In the 2018 and 2019 fiscal year, 12899 tests were performed on 5308 domestic and imported food products collected from under the NMMP to verify compliance with food safety standards. Specifically, 8856 tests were performed on 3913 domestic products and 4043 tests were performed on 1395 imported products. Results indicated that domestic products were 99.9% compliant whereas imported products were 99.2% compliant. Overall, a 99.7% compliance rate was observed for combined domestic and imported products. In addition, there were 2039 tests performed on 1666 environmental samples, which were assessed as 98.1% compliant.
In the 2018/19 fiscal year, 9228 tests were performed on 2742 domestic, imported, and unknown origin food products collected under the FSO Program to verify compliance with food safety standards. Specifically, 2249 tests were performed on 660 domestic products; 6848 tests were performed on 2032 imported products; and 131 tests were performed on 50 food products of unknown origin. Results indicated that domestic products were 98.2 % compliant, imported products were 99.9% compliant, and food products of unknown origin were 100 % compliant. Overall, a 99.6% compliance rate was observed for domestic, imported, and unknown origin products. In addition, there were 22 tests performed on 22 environmental samples under the FSO program, which were assessed as 100% compliant.

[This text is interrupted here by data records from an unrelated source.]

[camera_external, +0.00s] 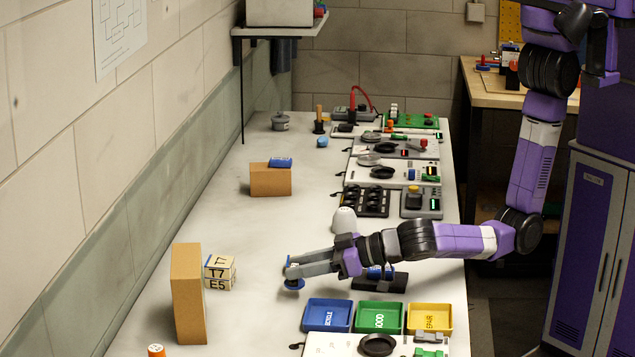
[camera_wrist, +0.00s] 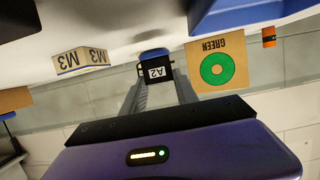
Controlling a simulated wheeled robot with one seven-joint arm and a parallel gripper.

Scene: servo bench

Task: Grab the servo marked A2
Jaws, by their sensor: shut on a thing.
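My gripper (camera_external: 291,268) (camera_wrist: 158,80) is low over the left half of the bench, its fingers pointing toward the wall. It is shut on a small dark servo (camera_wrist: 155,70) with a white label marked A2. The label faces the wrist camera, and blue shows along the servo's edge. In the external view the fingers mostly hide the servo.
A tall cardboard box (camera_external: 188,300) and a white labelled block (camera_external: 219,273) stand left of my gripper. Blue (camera_external: 326,315), green (camera_external: 380,317) and yellow (camera_external: 430,317) trays lie at the front right. A white rounded object (camera_external: 344,220) stands behind my gripper.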

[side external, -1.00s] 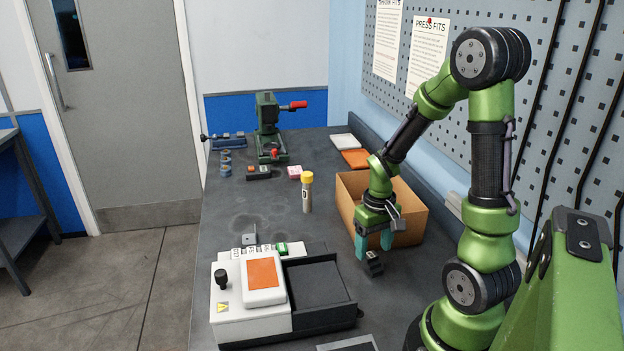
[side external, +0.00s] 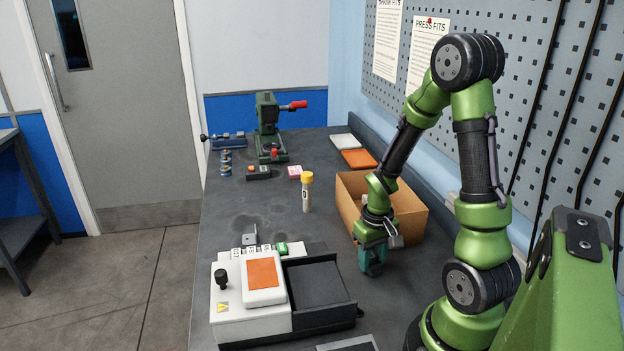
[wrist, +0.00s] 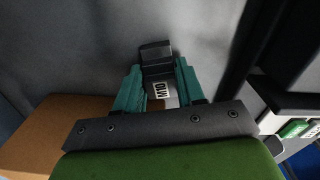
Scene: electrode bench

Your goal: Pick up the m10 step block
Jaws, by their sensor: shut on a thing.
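The m10 step block (wrist: 156,52) is dark grey with a stepped top and a white label reading M10. In the wrist view it sits between the two teal fingers of my gripper (wrist: 158,84), which is shut on it. In the side view my gripper (side external: 372,262) is low over the bench, in front of the cardboard box, and its fingers hide most of the block. I cannot tell whether the block still touches the bench.
The open cardboard box (side external: 412,222) stands right behind my gripper. A white machine with an orange panel (side external: 263,274) and its dark tray (side external: 318,283) are to the left. A yellow-capped tube (side external: 307,195) stands upright mid-bench. A green press (side external: 268,130) is farther back.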

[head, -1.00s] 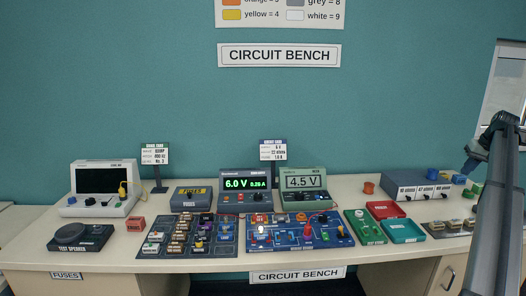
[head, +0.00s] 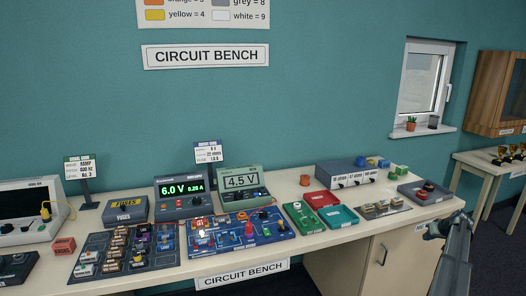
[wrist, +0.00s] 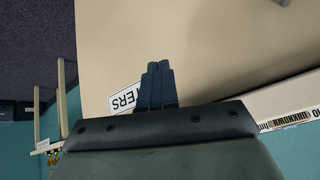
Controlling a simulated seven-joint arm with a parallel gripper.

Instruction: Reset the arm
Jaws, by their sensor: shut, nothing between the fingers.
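My gripper (head: 430,234) is at the lower right of the head view, by the front right end of the bench (head: 330,250). In the wrist view its two dark fingers (wrist: 158,66) are together with nothing between them. Beyond them is a plain beige surface (wrist: 220,50) with a partly covered label ending in "TERS". My arm rises from the bottom edge of the head view.
A dark grey tray (head: 425,198) with small parts sits at the bench's right end. Red (head: 318,199) and green (head: 338,217) trays and a blue-grey box (head: 345,173) stand left of it. Powered meters and circuit boards fill the middle. A trophy table (head: 497,165) stands at far right.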

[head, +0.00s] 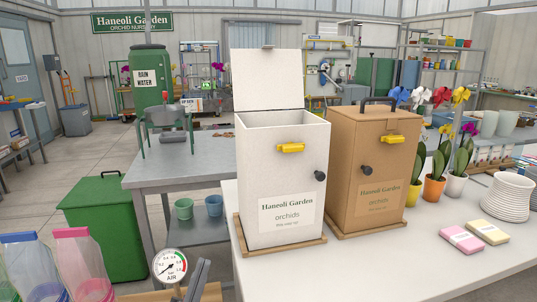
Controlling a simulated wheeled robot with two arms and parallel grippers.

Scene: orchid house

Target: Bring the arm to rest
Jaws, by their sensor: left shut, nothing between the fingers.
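My left gripper (197,279) shows at the bottom edge of the head view, left of centre. Only its grey finger end is in the picture. It is shut and empty, just right of the round air gauge (170,266). It is apart from the white orchid box (262,175), which stands on the table behind it and to the right with its lid raised. My right gripper is not in view.
A tan box (372,165) with a closed lid stands beside the white one on the white table (385,262). Potted orchids (436,170), a ribbed white pot (509,196) and two small packets (462,239) are at the right.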

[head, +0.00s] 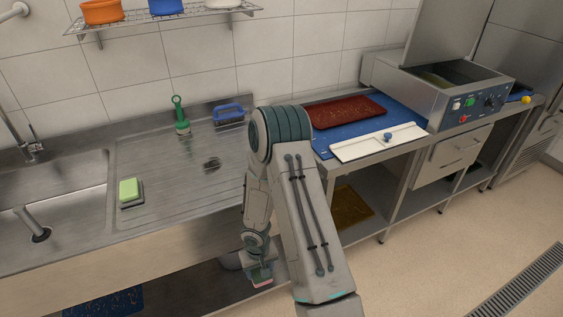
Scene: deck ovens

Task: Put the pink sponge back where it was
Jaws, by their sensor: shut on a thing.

The results of the 2018and 2019 NMMP and FSO sampling activities indicated that the vast majority of food products available in Canada between April 1, 2018 and March 31, 2019 were compliant with food safety standards. The few noncompliant samples that were detected resulted in follow-up actions by the CFIA and industry. These actions allowed the CFIA to continue to safeguard Canada's food system and the health and well-being of Canadians.